Rząd przyznaje, że pomimo pierwszych wprowadzanych przez Radę Polityki Pieniężnej obniżek stóp procentowych warunki spłaty tych kredytów hipotecznych w dalszym ciągu pozostają „znacząco gorsze od tych, które obowiązywały w dniu ich udzielania oraz z jakimi na podstawie dostępnych wówczas prognoz, kredytobiorcy mogli się liczyć w latach następnych”.
Zasadne stało się przedłużenie możliwości skorzystania z prawa do zawieszenia spłaty raty kredytu na kolejny rok – przekonuje KPRM.
Więcej o wakacjach kredytowych przeczytacie w tych tekstach:
Związek Banków Polskich szacuje, że wakacje kredytowe w 2024 r. w zaproponowanej formie będą dla banków oznaczały koszt od 4,71 do 6,38 mld zł. Organizacja zrzeszająca największe banki detaliczne w Polsce wyraziła rozczarowanie, że rząd nie przewidział żadnych kryteriów dostępowych dla kredytów o wartości do 400 tys. zł, a to sprawia, że wakacje kredytowe byłyby dostępne dla bardzo dużej grupy kredytobiorców.
To jest jakieś nieporozumienie. Jeżeli przez wiele miesięcy słyszeliśmy, że będzie kryterium dostępowe, tymczasem widzimy, że kryterium dostępowe odcina, tak naprawdę na bardzo wysokim progu potencjalnych kredytobiorców. Jest to niezgodne z wytycznymi Europejskiego Urzędu Nadzoru Bankowego – stwierdził prezes ZBP Tadeusz Białek.
Zmiana władzy
Nie można jednak dłużej ignorować „słonia w pokoju”, którym jest niepewny los wszystkich szykowanych przez obecny rząd przepisów z uwagi na wynik wyborów, który obecnej ekipie daje nikłe szanse na stworzenie nowego rządu. Jeśli – zgodnie z przewidywaniami niemal wszystkich obserwatorów sceny politycznej – nowy rząd zostanie stworzony przez partie będące dotychczas w opozycji, wakacje kredytowe mogą się nie utrzymać w proponowanym dziś kształcie.

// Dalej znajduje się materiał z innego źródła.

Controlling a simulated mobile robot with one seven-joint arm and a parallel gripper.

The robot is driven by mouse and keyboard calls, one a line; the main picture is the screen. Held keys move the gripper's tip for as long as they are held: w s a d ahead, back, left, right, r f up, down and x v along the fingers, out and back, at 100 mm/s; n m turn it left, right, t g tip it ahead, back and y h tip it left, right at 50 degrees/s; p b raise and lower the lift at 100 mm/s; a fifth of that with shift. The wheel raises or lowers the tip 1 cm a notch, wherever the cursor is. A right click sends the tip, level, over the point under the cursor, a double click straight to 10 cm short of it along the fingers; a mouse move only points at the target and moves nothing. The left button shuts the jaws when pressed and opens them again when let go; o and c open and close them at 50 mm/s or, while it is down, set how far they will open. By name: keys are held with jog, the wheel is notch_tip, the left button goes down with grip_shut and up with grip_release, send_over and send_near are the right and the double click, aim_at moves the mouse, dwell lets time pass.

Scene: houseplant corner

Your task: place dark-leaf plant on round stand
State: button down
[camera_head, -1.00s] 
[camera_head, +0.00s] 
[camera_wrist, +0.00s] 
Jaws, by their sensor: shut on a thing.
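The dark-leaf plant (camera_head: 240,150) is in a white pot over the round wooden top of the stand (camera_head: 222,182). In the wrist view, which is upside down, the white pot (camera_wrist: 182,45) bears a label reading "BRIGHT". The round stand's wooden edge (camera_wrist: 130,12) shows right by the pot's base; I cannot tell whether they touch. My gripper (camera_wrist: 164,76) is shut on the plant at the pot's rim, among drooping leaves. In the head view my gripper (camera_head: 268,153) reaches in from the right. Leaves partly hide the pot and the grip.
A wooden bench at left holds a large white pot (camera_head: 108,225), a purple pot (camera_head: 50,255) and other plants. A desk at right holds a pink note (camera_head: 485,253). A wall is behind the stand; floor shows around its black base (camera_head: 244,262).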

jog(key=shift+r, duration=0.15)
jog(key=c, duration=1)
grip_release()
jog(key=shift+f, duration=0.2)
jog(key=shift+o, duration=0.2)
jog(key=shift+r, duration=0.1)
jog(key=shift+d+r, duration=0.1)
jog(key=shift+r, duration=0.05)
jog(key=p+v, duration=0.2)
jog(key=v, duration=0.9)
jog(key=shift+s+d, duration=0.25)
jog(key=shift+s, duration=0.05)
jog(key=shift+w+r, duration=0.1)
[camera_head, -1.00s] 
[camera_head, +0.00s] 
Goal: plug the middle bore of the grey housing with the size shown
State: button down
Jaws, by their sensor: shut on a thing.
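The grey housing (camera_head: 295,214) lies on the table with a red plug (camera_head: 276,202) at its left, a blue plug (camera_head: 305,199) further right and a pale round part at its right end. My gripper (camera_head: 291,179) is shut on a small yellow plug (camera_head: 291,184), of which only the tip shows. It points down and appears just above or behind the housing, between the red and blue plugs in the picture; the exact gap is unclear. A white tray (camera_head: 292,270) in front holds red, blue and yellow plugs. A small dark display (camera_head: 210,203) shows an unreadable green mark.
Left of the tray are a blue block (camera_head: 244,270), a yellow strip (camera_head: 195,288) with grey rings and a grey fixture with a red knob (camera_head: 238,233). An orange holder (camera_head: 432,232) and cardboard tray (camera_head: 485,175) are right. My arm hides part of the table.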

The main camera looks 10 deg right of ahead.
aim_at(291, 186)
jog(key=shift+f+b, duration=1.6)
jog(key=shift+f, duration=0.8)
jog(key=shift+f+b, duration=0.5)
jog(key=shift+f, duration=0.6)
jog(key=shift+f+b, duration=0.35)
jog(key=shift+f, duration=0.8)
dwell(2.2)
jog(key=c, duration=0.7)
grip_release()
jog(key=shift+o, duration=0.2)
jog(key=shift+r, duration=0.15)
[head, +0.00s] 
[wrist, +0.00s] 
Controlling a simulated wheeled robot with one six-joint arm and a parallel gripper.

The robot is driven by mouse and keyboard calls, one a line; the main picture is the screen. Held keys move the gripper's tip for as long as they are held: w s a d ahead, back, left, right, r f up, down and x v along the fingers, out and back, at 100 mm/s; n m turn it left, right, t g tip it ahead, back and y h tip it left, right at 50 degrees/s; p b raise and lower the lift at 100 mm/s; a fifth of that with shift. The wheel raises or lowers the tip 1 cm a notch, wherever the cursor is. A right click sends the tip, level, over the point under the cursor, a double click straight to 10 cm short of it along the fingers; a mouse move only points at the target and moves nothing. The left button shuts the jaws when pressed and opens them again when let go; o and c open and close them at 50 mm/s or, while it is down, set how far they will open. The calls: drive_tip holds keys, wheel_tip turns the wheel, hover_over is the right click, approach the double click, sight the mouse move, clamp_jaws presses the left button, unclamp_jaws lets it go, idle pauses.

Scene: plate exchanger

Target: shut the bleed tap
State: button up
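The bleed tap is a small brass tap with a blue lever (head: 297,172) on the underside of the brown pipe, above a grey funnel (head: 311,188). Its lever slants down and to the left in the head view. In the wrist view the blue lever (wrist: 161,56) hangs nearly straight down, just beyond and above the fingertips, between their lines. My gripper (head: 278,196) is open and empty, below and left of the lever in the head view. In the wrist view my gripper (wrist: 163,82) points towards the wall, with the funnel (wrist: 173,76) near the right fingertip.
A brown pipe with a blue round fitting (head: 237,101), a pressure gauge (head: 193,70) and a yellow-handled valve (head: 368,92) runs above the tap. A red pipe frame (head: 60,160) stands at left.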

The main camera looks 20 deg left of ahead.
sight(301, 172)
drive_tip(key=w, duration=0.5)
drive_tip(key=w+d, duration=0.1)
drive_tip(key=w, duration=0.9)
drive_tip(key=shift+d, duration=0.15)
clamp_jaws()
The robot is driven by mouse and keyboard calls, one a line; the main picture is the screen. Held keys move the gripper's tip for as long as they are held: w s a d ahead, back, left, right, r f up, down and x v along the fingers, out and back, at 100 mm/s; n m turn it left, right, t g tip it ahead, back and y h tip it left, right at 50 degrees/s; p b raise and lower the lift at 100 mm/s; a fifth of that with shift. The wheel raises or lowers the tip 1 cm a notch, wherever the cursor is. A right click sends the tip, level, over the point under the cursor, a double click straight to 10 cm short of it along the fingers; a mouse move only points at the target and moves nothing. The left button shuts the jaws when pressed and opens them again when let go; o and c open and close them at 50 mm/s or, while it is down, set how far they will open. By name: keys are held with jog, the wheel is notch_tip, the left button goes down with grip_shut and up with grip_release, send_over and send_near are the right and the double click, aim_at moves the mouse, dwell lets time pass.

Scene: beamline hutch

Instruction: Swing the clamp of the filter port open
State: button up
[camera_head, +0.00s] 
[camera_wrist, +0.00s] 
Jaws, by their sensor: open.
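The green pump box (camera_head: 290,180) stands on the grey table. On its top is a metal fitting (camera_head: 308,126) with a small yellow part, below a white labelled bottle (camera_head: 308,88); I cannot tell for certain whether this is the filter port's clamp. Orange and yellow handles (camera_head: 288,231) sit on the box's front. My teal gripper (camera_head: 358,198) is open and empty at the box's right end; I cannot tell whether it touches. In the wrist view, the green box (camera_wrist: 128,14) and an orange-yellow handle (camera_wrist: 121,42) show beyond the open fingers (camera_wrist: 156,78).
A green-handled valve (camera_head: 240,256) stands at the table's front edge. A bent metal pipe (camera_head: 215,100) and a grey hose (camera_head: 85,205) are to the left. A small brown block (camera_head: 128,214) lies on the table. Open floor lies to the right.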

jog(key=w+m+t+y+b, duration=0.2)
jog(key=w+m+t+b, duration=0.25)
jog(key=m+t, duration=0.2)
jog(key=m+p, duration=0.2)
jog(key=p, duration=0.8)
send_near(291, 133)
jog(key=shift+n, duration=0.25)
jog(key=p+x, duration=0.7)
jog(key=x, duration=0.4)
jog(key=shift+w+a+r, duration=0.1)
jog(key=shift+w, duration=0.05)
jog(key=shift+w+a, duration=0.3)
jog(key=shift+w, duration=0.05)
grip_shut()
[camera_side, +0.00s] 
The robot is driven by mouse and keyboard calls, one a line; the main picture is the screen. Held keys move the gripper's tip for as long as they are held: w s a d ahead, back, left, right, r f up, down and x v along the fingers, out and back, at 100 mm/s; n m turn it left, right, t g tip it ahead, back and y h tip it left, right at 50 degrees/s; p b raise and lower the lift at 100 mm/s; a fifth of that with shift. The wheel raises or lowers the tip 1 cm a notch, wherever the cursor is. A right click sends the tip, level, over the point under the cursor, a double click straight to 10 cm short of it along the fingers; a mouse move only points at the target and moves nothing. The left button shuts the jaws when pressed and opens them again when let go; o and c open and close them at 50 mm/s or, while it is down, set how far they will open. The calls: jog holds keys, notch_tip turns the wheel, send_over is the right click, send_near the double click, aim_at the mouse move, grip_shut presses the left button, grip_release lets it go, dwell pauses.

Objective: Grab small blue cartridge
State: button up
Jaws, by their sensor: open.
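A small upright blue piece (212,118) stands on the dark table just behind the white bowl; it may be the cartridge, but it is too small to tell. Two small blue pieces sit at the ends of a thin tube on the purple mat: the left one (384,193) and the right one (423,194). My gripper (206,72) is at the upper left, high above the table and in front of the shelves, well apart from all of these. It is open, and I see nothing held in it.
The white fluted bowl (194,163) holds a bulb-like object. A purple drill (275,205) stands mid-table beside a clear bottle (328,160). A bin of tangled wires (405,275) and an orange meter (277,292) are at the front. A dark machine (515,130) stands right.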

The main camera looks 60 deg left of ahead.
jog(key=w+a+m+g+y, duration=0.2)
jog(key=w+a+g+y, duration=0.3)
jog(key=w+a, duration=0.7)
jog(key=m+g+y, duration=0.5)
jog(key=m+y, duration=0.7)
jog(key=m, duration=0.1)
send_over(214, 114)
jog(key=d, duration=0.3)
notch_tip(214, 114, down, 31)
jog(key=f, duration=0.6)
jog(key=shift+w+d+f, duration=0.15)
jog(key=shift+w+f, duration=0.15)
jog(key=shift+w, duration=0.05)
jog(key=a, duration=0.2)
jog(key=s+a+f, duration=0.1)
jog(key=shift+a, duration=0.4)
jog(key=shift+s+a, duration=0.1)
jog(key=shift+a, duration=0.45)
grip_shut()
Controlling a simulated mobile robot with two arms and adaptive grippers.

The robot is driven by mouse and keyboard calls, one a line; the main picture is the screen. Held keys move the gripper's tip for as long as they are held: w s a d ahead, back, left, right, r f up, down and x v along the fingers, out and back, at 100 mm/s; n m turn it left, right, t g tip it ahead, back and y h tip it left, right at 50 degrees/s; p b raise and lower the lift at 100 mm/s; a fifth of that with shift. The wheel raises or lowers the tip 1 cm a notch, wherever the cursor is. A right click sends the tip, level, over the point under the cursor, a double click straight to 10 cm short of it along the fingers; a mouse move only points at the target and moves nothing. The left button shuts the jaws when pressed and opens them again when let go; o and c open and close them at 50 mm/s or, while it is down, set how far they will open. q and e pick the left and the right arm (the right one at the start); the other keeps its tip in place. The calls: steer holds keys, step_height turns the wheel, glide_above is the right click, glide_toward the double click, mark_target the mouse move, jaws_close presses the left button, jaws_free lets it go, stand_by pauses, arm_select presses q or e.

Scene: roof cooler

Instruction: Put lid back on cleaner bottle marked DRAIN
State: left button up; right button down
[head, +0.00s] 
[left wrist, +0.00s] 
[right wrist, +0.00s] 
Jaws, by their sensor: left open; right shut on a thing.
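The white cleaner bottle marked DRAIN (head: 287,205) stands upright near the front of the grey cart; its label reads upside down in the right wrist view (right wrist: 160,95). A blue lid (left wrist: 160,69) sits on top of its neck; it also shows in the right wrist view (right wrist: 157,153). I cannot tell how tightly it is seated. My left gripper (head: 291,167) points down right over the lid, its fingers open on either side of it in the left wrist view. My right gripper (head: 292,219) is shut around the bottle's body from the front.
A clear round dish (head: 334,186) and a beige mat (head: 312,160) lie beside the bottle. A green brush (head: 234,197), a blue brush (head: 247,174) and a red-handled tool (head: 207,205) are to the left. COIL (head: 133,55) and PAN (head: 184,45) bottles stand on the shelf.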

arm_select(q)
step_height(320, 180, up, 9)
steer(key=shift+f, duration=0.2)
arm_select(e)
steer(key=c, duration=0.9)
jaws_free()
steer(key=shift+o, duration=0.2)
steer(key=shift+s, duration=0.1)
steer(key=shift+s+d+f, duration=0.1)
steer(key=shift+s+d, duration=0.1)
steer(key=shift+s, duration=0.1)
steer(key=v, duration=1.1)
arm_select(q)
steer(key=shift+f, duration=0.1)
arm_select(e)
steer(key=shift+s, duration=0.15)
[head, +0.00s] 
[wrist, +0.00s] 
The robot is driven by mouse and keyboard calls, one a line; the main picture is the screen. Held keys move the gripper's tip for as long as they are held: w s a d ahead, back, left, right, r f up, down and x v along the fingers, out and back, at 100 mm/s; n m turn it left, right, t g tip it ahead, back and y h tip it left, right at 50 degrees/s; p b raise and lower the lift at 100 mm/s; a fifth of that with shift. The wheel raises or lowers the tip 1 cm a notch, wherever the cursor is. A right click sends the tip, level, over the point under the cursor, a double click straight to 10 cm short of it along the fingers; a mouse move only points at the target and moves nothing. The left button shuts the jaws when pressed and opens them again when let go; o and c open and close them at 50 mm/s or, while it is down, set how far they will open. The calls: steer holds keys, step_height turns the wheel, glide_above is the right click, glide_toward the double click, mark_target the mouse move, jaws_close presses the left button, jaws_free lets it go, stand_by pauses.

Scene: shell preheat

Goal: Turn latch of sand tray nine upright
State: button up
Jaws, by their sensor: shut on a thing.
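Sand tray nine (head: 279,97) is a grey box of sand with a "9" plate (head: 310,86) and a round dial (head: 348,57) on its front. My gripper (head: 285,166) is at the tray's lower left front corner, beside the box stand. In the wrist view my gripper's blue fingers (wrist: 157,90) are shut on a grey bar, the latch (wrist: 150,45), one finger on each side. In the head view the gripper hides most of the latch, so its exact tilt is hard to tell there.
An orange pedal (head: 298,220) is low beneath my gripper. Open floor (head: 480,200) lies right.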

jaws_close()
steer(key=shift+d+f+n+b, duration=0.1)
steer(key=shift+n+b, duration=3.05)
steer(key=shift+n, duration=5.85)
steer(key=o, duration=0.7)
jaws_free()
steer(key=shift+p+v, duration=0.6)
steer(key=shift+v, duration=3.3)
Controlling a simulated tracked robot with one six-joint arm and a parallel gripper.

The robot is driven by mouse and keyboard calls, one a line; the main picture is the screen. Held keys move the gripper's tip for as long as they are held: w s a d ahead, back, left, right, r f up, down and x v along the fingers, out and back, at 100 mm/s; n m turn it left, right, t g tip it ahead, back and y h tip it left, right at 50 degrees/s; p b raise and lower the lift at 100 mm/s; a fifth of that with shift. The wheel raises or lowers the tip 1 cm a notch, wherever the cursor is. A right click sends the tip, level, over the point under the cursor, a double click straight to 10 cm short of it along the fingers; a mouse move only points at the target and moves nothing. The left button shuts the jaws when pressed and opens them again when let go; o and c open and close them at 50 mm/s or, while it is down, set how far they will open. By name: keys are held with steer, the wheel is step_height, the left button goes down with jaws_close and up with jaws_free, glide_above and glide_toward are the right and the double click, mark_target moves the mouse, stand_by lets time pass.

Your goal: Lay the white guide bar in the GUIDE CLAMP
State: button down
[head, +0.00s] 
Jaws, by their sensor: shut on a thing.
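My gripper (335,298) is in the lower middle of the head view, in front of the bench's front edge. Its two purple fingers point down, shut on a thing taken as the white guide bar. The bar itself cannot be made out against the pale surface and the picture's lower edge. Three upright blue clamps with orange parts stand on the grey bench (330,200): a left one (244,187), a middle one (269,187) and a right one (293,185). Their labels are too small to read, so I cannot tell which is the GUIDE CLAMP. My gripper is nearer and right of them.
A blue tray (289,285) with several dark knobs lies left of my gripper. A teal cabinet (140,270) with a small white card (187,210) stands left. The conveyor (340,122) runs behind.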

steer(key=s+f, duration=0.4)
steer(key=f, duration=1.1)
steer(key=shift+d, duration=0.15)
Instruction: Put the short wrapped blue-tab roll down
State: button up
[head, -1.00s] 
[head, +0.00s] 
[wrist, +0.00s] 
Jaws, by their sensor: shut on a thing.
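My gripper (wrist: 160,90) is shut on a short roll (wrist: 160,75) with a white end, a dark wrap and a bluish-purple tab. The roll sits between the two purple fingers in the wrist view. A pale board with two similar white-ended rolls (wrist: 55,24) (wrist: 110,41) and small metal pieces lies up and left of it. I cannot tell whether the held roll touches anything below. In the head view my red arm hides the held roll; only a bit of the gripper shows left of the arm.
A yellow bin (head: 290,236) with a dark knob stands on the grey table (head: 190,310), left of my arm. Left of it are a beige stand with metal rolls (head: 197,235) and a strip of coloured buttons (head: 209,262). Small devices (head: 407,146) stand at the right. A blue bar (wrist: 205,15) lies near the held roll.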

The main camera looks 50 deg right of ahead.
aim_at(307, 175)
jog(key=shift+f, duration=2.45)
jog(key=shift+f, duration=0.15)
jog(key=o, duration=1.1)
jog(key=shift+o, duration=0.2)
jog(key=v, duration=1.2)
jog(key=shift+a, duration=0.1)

Przypomnijmy, że rządowy plan pomocy dla kredytobiorców umożliwił bezpłatne odroczenie dwóch rat w trzecim kwartale 2022 r. i dwóch w czwartym. W 2023 r. można nie zapłacić jednej raty w każdym z czterech kwartałów. Ostatecznie nikt nie ucieknie przed zapłaceniem tych rat, ale za ich odroczenie nie będzie żadnej opłaty.